**DO THIS**
Set down all of the data exactly as it appears.

**SUPPLIED MATERIAL**
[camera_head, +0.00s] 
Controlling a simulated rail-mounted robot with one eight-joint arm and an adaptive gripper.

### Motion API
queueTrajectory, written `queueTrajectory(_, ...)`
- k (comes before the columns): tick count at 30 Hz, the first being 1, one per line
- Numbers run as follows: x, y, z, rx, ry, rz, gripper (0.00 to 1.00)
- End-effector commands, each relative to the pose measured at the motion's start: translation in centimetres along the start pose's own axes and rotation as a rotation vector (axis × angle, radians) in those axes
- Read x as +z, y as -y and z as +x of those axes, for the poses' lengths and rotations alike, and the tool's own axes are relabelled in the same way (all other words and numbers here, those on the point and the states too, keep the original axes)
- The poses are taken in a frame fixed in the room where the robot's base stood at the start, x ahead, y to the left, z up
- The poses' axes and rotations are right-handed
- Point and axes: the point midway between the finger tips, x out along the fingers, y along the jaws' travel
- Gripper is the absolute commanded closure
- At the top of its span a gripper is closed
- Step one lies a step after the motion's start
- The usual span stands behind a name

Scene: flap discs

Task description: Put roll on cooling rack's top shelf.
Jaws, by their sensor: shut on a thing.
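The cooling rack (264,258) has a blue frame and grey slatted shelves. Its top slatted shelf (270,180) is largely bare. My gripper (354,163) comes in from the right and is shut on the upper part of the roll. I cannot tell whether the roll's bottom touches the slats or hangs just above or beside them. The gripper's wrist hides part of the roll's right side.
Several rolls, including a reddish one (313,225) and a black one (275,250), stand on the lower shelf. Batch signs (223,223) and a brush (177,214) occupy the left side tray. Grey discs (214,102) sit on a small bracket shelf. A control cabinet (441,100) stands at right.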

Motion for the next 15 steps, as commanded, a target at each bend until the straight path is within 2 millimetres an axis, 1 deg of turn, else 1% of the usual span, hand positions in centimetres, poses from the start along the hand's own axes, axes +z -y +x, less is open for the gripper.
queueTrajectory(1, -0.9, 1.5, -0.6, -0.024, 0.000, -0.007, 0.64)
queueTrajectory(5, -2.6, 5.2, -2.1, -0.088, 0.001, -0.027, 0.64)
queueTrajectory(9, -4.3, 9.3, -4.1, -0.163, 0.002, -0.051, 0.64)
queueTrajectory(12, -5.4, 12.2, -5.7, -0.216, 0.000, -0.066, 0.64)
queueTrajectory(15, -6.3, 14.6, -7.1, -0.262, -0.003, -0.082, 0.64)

**FULL RESPONSE**
[camera_head, +0.00s] 
Controlling a simulated rail-mounted robot with one eight-joint arm and an adaptive gripper.

### Motion API
queueTrajectory, written `queueTrajectory(_, ...)`
- k (comes before the columns): tick count at 30 Hz, the first being 1, one per line
- Numbers run as follows: x, y, z, rx, ry, rz, gripper (0.00 to 1.00)
- End-effector commands, each relative to the pose measured at the motion's start: translation in centimetres along the start pose's own axes and rotation as a rotation vector (axis × angle, radians) in those axes
- Read x as +z, y as -y and z as +x of those axes, for the poses' lengths and rotations alike, and the tool's own axes are relabelled in the same way (all other words and numbers here, those on the point and the states too, keep the original axes)
- The poses are taken in a frame fixed in the room where the robot's base stood at the start, x ahead, y to the left, z up
- The poses' axes and rotations are right-handed
- Point and axes: the point midway between the finger tips, x out along the fingers, y along the jaws' travel
- Gripper is the absolute commanded closure
- At the top of its span a gripper is closed
- Step one lies a step after the motion's start
- The usual span stands behind a name

Scene: flap discs

Task description: Put roll on cooling rack's top shelf.
Jaws, by their sensor: shut on a thing.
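The cooling rack (264,258) has a blue frame and grey slatted shelves. Its top slatted shelf (270,180) is largely bare. My gripper (354,163) comes in from the right and is shut on the upper part of the roll. I cannot tell whether the roll's bottom touches the slats or hangs just above or beside them. The gripper's wrist hides part of the roll's right side.
Several rolls, including a reddish one (313,225) and a black one (275,250), stand on the lower shelf. Batch signs (223,223) and a brush (177,214) occupy the left side tray. Grey discs (214,102) sit on a small bracket shelf. A control cabinet (441,100) stands at right.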

Motion for the next 15 steps, as commanded, a target at each bend until the straight path is within 2 millimetres an axis, 1 deg of turn, else 1% of the usual span, hand positions in centimetres, poses from the start along the hand's own axes, axes +z -y +x, less is open for the gripper.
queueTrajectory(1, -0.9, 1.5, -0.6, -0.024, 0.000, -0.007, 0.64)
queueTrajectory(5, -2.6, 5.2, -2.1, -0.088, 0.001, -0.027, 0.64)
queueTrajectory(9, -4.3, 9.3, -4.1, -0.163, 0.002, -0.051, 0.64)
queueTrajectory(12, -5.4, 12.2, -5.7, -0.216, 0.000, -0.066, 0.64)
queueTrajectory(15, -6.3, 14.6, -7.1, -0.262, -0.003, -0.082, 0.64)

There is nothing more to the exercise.